• Data section:
● ● ● ●

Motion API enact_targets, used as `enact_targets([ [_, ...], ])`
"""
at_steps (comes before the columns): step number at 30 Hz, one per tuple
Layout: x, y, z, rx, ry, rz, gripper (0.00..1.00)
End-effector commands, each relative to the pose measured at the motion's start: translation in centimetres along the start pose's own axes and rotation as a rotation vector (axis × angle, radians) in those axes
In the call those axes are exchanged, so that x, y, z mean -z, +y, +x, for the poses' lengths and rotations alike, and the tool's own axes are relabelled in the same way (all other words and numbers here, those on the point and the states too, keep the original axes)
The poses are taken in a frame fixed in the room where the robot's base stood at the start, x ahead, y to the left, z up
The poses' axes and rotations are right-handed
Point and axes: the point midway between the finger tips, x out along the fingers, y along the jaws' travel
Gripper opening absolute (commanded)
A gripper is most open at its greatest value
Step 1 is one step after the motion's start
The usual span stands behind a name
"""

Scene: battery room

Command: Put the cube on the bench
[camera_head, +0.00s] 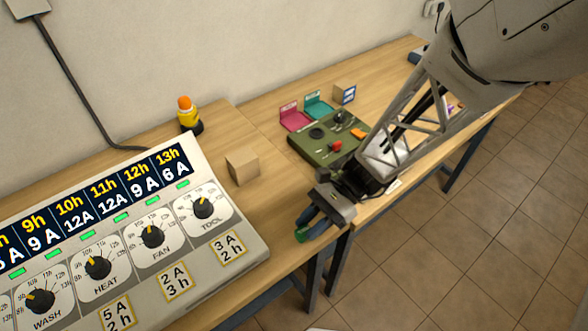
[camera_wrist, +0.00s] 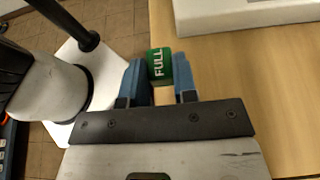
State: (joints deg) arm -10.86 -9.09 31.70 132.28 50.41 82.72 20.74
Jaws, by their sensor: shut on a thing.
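My gripper (camera_head: 312,222) is shut on a green cube (camera_head: 302,235), which shows only in part in the head view. In the wrist view the cube overlaps the edge of the bench (camera_wrist: 240,75). I cannot tell how high it is above the top.
A large control panel (camera_head: 130,235) with knobs fills the left part. A plain wooden block (camera_head: 242,165), a yellow-orange bottle (camera_head: 188,115), a green control box (camera_head: 325,140) and a labelled block (camera_head: 345,94) stand on the bench. Bare wood lies around the plain block. Tiled floor (camera_head: 430,240) is in front.

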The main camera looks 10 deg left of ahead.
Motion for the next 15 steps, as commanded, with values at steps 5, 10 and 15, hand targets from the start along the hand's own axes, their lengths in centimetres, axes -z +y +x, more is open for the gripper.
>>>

● ● ● ●

• Written problem: Repeat the data exactly, without the pictures.

• The solution:
Motion API enact_targets, used as `enact_targets([ [_, ...], ])`
"""
at_steps (comes before the columns): step number at 30 Hz, one per tuple
Layout: x, y, z, rx, ry, rz, gripper (0.00..1.00)
End-effector commands, each relative to the pose measured at the motion's start: translation in centimetres along the start pose's own axes and rotation as a rotation vector (axis × angle, radians) in those axes
In the call those axes are exchanged, so that x, y, z mean -z, +y, +x, for the poses' lengths and rotations alike, and the tool's own axes are relabelled in the same way (all other words and numbers here, those on the point and the states too, keep the original axes)
The poses are taken in a frame fixed in the room where the robot's base stood at the start, x ahead, y to the left, z up
The poses' axes and rotations are right-handed
Point and axes: the point midway between the finger tips, x out along the fingers, y along the jaws' travel
Gripper opening absolute (commanded)
A gripper is most open at its greatest value
Step 1 is one step after the motion's start
The usual span stands behind a name
"""

Scene: battery room

Command: Put the cube on the bench
[camera_head, +0.00s] 
[camera_wrist, +0.00s] 
State: (joints deg) arm -10.86 -9.09 31.70 132.28 50.41 82.72 20.74
Jaws, by their sensor: shut on a thing.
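My gripper (camera_head: 312,222) is shut on a green cube (camera_head: 302,235), which shows only in part in the head view. In the wrist view the cube overlaps the edge of the bench (camera_wrist: 240,75). I cannot tell how high it is above the top.
A large control panel (camera_head: 130,235) with knobs fills the left part. A plain wooden block (camera_head: 242,165), a yellow-orange bottle (camera_head: 188,115), a green control box (camera_head: 325,140) and a labelled block (camera_head: 345,94) stand on the bench. Bare wood lies around the plain block. Tiled floor (camera_head: 430,240) is in front.

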The main camera looks 10 deg left of ahead.
Motion for the next 15 steps, as commanded, with values at steps 5, 10 and 15, hand targets from the start along the hand's own axes, their lengths in centimetres, axes -z +y +x, more is open for the gripper.
>>>

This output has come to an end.